Net Income Declines at Xilinx (ALTR) (XLNX)

Zacks

Programmable Logic Devices (PLD) maker Xilinx, Inc. (XLNX) posted a net income of $126.3 million or $0.47 per diluted share in the second quarter of fiscal 2012, down 18% sequentially and 26% year over year. However, the result easily beat the Zacks Consensus Estimate of $0.44 per share.

Sales of $555.2 million were up 10% sequentially and 10% year over year, and within management’s revised guidance range of $553 million to $572 million.

Management stated that the September quarter was impacted by weaker-than-expected business conditions particularly in the Communications and Industrial and Other Categories.

Mainstream products decreased 15% sequentially and base products declined 14% sequentially. New Product sales decreased 5% sequentially during the second quarter due to declines from Virtex-5 that was impacted by decreases in Wired Communications.
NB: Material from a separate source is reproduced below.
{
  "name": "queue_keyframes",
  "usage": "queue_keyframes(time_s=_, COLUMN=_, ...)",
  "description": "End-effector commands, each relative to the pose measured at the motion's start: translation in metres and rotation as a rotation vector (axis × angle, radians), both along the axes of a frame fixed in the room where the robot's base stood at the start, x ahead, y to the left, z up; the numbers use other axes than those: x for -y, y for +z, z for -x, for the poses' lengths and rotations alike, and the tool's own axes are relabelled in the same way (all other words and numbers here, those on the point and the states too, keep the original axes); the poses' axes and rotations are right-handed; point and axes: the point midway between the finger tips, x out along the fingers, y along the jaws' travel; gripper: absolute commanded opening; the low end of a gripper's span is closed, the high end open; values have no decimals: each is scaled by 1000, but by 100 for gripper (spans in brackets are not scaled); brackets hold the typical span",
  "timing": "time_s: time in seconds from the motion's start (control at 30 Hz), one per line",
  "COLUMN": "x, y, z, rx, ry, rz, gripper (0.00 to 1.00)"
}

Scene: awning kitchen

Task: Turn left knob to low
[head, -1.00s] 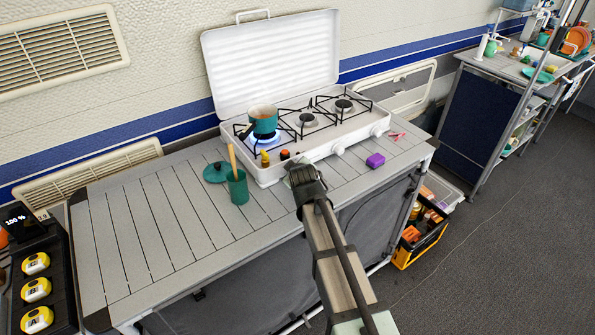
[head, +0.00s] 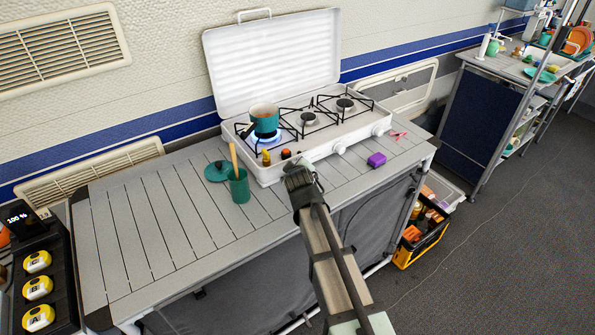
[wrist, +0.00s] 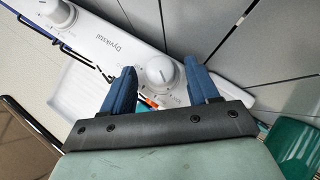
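The white stove (head: 320,151) has its lid up. A teal pot (head: 264,119) stands on its left burner, where a blue flame shows. The left knob (wrist: 160,74) is in the wrist view, between my two blue fingertips; I cannot tell whether they touch it. My gripper (wrist: 159,78) is open around it. In the head view my gripper (head: 296,172) is at the stove's front and hides the left knob. The middle knob (head: 339,148) and right knob (head: 378,130) are clear of it.
A teal cup (head: 239,188) with a wooden utensil and a teal lid (head: 217,171) stand left of my gripper. A purple block (head: 377,160) lies to the right.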

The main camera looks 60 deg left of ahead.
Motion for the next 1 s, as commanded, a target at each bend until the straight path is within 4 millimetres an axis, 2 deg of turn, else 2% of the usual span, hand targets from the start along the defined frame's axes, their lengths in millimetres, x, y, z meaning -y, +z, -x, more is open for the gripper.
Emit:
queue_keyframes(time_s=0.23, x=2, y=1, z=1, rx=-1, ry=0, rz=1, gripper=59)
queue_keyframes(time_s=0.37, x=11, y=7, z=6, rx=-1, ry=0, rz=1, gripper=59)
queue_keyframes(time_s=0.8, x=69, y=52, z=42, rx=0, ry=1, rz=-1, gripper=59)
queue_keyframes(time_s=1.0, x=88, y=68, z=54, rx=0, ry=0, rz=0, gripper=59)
Notably, the decline more than offset increases in the Wireless business.

40 and 45-nanometer product sales increased sequentially, led by strong gains from Spartan-6. 28-nanometer products, particularly Kintex-7, contributed to new product sales shipping units to more than 50 customers during the quarter.

Margins

Gross margin declined to 63.9% from 65.6% in the year-ago quarter and was almost flat sequentially due primarily to favourable customer mix and product mix.

Operating margin decreased to 27.8% from 30.8% in the previous quarter and from 34.9% in the year-ago quarter.
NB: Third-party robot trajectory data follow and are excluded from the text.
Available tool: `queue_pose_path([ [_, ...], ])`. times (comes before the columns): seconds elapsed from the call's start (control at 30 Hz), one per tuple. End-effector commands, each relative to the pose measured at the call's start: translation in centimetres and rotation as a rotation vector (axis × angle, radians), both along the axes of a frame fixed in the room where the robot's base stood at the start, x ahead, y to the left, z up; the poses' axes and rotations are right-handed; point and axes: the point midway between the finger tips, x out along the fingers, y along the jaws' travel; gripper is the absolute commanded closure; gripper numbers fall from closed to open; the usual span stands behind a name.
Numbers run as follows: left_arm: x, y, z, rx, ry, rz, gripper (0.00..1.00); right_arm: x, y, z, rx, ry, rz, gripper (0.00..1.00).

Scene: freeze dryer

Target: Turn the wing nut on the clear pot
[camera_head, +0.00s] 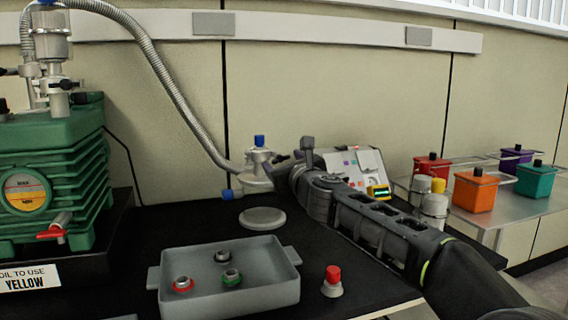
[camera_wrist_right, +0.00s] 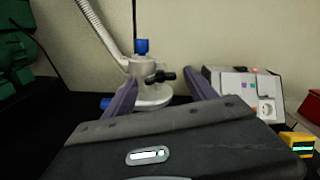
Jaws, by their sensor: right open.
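A pale pot-like fitting (camera_head: 258,165) with a blue cap stands on the black bench at the end of the ribbed hose. In the right wrist view the fitting (camera_wrist_right: 146,80) has a black winged knob (camera_wrist_right: 160,76) on its side. My right gripper (camera_head: 290,160) reaches in from the right beside it. Its purple-grey fingers (camera_wrist_right: 163,90) are open, one on each side of the knob in that view; no contact shows. A clear-walled pot (camera_head: 52,48) with a black knob (camera_head: 67,84) sits on the green pump at the left. My left gripper is not in view.
A control box (camera_head: 352,165) stands close behind my right arm. A grey tray (camera_head: 225,300) with several small fittings and a red-topped piece (camera_head: 332,282) lie in front. A round grey disc (camera_head: 262,218) lies near the fitting. Coloured pots stand on a side table (camera_head: 496,214).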

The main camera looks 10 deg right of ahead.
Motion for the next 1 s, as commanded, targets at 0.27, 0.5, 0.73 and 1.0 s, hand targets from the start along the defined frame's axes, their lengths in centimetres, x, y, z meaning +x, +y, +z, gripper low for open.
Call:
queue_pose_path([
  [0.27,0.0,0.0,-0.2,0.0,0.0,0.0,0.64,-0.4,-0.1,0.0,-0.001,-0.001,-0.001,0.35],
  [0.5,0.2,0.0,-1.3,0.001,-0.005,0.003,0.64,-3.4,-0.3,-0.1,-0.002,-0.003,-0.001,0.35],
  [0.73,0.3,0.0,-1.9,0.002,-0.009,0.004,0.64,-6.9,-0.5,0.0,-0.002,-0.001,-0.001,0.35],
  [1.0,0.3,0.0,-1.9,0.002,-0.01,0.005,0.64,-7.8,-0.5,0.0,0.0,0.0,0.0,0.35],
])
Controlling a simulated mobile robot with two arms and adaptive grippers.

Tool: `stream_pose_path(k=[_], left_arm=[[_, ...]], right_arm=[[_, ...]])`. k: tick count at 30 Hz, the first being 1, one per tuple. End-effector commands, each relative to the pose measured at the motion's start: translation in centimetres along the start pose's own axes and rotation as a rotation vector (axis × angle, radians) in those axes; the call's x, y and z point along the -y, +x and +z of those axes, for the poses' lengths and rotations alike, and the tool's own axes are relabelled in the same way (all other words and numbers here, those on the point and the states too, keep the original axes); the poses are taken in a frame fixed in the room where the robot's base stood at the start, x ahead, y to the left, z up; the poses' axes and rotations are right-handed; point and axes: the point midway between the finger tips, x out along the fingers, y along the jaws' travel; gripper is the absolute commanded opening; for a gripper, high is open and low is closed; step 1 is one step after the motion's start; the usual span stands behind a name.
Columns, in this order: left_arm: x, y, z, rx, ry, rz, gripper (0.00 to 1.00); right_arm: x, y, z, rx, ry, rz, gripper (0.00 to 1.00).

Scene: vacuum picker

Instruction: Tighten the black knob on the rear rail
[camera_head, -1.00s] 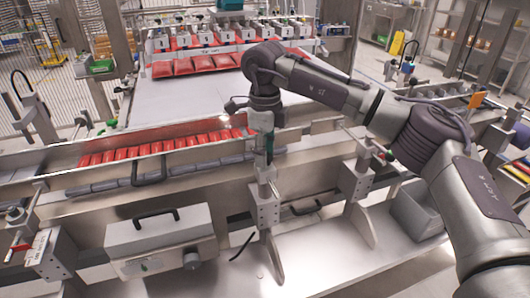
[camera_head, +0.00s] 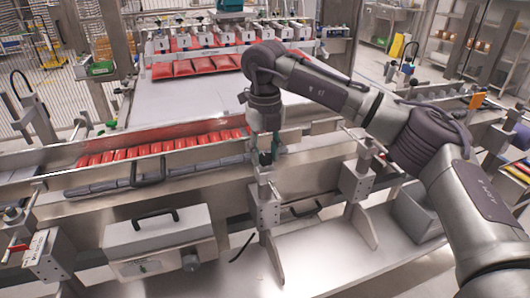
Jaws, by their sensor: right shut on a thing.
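My right gripper (camera_head: 267,157) points down over a metal post and clamp block (camera_head: 264,207) on the near side of the conveyor rail (camera_head: 205,166). It is shut at the top of that post. The black knob cannot be made out apart from the dark fingers; what lies between them is hidden at this size. A similar clamp block (camera_head: 356,181) with a rod stands to the right. My left gripper is not in view.
A row of red packs (camera_head: 165,147) lies in the channel behind the rail. A grey box with a black handle (camera_head: 160,240) stands front left. A grey bin (camera_head: 418,210) is at right. Red pouches (camera_head: 215,64) lie under the picker heads at the back.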

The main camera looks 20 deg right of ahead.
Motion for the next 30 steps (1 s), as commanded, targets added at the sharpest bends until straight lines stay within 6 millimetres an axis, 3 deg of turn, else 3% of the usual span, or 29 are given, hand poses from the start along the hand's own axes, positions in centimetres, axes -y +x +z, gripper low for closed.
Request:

During the quarter, Xilinx generated $199.6 million of cash from operations and used $17.7 million in capital expenditures. Xilinx paid $50.3 million in cash dividends and repurchased 4 million shares for $122 million.

Xilinx ended the quarter with cash, equivalents and short-term investments of $2.8 billion, down by almost $17 million. Day sales outstanding decreased by a day in the September quarter to 35 days.

Guidance

Xilinx, which competes with Altera Corporation (ALTR), expects sales from Virtex-6 and Spartan-6 families to increase sequentially. Sales from Communications are projected to be down sequentially with wireless declines will offset an increase from Wired Communications.

Xilinx expects sales to be down 3% to down 8% sequentially while sales from all geographies are expected to be down.

Gross margin is forecasted at 64%, as yield improvements and cost reduction efforts offset strong growth in sales of new product. Operating expenses in the December quarter are expected to be approximately $203 million, including approximately $2 million of amortization of acquisition-related intangibles.